Pentingnya Menangkal Serbuan Konten Digital Negatif
Rembuk | 2023-09-16 21:59:49Oleh: H. Dadang A. Sapardan, M.Pd.,Kp
Beberapa waktu yang lalu, sempat berdiskusi ringan dengan beberapa orang teman tentang perlunya pemahaman literasi digital. Pemahaman ini bukan haya harus dimiliki oleh satu dua orang masyarakat, tetapi harus dimiliki oleh seluruh masyarakat. Berbagai upaya untuk mengkristalisasi pemahaman literasi digital harus dilakukan secara masiv oleh sebanyak mungkin pihak yang memiliki perhatian terhadap dinamika kehidupan masyarakat, terutama keajegan masyarakat dalam satu bangsa dan negara.
Tidak bisa dipungkiri bahwa bangsa dan negara ini merupakan bangsa dan negara yang sangat heterogen. Keberagaman dapat ditemukan pada masyarakat bangsa ini. Bahkan banyak pendapat yang mengungkapkan bahwa bangsa dan negara ini merupakan bangsa dan negara yang tidak masuk akal.
Dengan berbagai keragaman yang dimilikinya masih bisa tetap ajeng. Dengan keragaman suku, ras, agama, bahasa, budaya, dan keberagaman lainnya, bangsa dan negara ini masih tetap kokoh sebagai satu kesatuan utuh, bangsa dan negara Indonesia. Dengan begitu terbukanya ruang digital untuk diakses masyarakat, bukan sesuatu yang tidak mungkin, menjadi ruang masuk untuk melahirkan disharmoni bangsa dan negara ini.
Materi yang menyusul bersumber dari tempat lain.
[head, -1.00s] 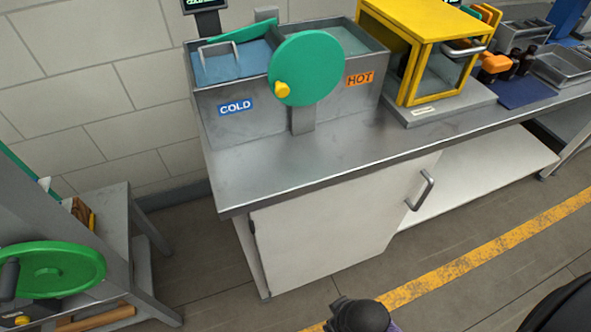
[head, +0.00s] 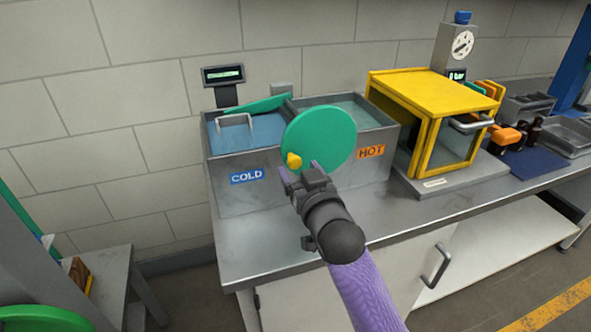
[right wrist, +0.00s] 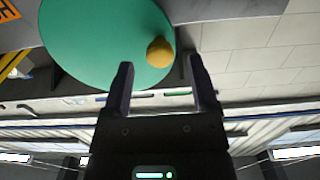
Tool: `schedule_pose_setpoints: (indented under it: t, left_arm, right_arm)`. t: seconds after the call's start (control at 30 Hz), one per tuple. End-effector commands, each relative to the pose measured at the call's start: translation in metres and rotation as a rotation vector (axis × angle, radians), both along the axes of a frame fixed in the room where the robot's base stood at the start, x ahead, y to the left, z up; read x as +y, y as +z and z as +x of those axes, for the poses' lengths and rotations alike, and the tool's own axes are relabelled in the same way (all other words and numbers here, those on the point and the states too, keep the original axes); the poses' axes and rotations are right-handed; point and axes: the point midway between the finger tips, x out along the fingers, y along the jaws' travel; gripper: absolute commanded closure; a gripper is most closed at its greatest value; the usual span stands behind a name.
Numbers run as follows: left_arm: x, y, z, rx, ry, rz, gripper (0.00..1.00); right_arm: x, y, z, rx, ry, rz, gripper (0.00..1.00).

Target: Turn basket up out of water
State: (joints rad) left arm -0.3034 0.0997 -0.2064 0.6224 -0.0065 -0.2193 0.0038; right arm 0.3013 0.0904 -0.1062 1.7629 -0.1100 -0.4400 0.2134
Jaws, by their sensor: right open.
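A green disc wheel (head: 322,138) stands upright at the front of a steel double tank (head: 228,198). A yellow knob (head: 294,160) sticks out near its lower left edge. A grey handle frame (head: 234,119) shows at the blue water (head: 262,130) of the COLD side; the basket's body cannot be made out. A green arm (head: 264,105) slants over that side. My right gripper (head: 300,170) is open and empty, just in front of and below the knob. In the right wrist view the knob (right wrist: 159,52) shows between the open fingers, apparently beyond their tips. My left gripper is out of view.
The HOT side (head: 350,110) of the tank lies right of the wheel. A yellow-framed cabinet (head: 430,90) stands farther right on the counter (head: 290,245). A small display (head: 223,75) stands behind the tank. The counter front is clear except for my arm.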

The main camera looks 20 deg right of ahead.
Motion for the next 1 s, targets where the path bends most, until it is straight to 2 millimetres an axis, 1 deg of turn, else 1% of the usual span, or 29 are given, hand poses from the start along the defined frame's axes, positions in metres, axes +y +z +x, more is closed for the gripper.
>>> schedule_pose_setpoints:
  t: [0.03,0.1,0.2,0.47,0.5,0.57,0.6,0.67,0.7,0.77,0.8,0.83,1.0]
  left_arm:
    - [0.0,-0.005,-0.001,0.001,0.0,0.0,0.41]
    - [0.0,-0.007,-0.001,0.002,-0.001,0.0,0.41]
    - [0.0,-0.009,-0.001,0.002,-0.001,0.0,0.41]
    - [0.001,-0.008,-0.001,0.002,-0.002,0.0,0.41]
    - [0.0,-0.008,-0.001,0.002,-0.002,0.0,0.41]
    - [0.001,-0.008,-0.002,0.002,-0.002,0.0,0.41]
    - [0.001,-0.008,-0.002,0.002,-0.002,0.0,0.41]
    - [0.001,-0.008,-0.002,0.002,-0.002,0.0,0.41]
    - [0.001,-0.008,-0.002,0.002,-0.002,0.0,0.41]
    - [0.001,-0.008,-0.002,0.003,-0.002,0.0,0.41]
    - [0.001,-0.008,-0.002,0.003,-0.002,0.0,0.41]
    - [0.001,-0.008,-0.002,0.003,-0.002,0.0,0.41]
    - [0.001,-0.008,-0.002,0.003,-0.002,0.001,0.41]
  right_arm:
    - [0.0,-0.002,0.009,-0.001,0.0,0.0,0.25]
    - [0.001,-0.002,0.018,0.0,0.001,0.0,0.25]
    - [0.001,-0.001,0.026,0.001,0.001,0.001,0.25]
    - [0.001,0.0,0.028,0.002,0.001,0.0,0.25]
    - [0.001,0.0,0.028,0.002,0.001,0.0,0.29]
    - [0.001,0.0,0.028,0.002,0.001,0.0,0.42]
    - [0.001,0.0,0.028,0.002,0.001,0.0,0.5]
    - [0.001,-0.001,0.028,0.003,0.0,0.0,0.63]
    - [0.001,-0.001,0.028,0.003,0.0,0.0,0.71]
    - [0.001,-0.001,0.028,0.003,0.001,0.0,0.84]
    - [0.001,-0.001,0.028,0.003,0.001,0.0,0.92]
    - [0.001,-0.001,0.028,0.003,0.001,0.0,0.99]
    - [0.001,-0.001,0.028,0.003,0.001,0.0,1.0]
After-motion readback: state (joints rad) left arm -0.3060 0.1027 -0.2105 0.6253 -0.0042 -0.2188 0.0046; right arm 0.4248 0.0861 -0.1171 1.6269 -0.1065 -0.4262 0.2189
Sudah tidak bisa dipungkiri bahwa berbagai anasir negatif dilesakkan oleh pihak-pihak tertentu untuk menciptakan kegaduhan dan disharmoni di kalangan masyarakat. Dengan kepiawaian yang dimilikinya berbagai kanal dimasukki untuk dicekokkan kepada masyarakat. Mereka mengusung berbagai konten dengan nuansa negatif. Harapan dari semua itu adalah guna mengkristalisasi pemahaman tertentu terhadap masyarakat.
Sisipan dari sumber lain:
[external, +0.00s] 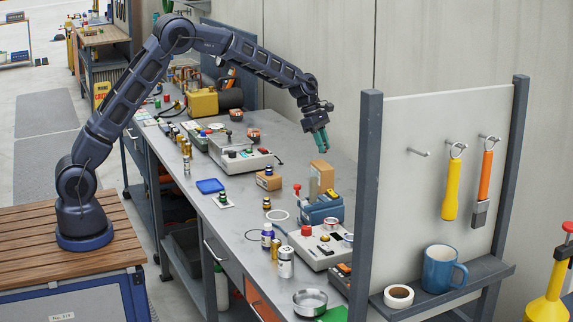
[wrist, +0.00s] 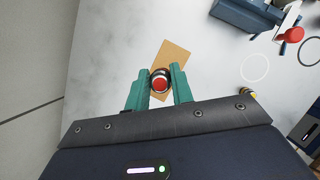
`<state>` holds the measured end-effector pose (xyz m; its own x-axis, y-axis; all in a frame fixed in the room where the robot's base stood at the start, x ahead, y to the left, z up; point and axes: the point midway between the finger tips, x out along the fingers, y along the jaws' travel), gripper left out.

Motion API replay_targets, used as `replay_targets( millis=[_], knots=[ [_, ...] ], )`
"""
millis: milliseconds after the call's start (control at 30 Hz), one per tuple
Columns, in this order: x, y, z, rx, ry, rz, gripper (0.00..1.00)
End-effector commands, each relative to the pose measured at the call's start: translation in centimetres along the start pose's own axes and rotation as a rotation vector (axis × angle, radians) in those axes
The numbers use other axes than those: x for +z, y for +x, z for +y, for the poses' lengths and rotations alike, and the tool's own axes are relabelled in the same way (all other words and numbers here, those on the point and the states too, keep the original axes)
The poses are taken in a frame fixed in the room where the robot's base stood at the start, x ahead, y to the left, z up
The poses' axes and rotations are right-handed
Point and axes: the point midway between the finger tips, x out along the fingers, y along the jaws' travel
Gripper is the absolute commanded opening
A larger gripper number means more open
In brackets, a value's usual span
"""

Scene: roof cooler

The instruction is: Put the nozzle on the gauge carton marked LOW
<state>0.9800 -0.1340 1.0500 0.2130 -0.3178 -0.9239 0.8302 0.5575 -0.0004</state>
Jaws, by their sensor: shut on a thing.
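My gripper (external: 318,141) is at the far side of the bench, above a tall tan carton (external: 321,180). In the wrist view its green fingers (wrist: 159,90) are closed on a round nozzle (wrist: 160,83) with a red centre and a dark rim. A tan carton (wrist: 176,58) shows below and behind the held nozzle, partly covered by it. I cannot tell whether they touch. A shorter carton (external: 268,183) stands to the left with a small dark piece on top. The word LOW is not readable on either carton.
A blue device (external: 322,211) with a red knob stands near the tall carton. A white ring (external: 278,215) and a yellow-and-black fitting (external: 266,203) lie in front. A grey control box (external: 243,159) is to the left. The bench behind the tall carton looks clear.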

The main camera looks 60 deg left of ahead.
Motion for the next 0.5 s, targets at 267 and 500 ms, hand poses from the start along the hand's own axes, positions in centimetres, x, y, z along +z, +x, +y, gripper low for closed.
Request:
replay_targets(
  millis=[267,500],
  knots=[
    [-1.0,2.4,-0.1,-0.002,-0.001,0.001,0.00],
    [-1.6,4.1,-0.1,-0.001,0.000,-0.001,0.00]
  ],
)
Di tengah serbuan berbagai kanal media sosial yang mudah diakses oleh masyarakat, kepemilikan kompetensi literasi digital oleh seluruh warga masyarakat merupakan sesuatu yang mutlak harus mendapat perhatian dan mendapat dorongan serius dari para pemangku kepentingan. Berbagai pihak yang memiliki kepedulian terhadap keterlahiran masyarakat untuk mendapat asupan informasi yang sehat harus terus dilakukan, tanpa henti dan tidak mengenal lelah. Hal ini perlu dilakukan dalam upaya menekan lahirnya chaos dan gonjang-ganjing di kalangan masyarakat.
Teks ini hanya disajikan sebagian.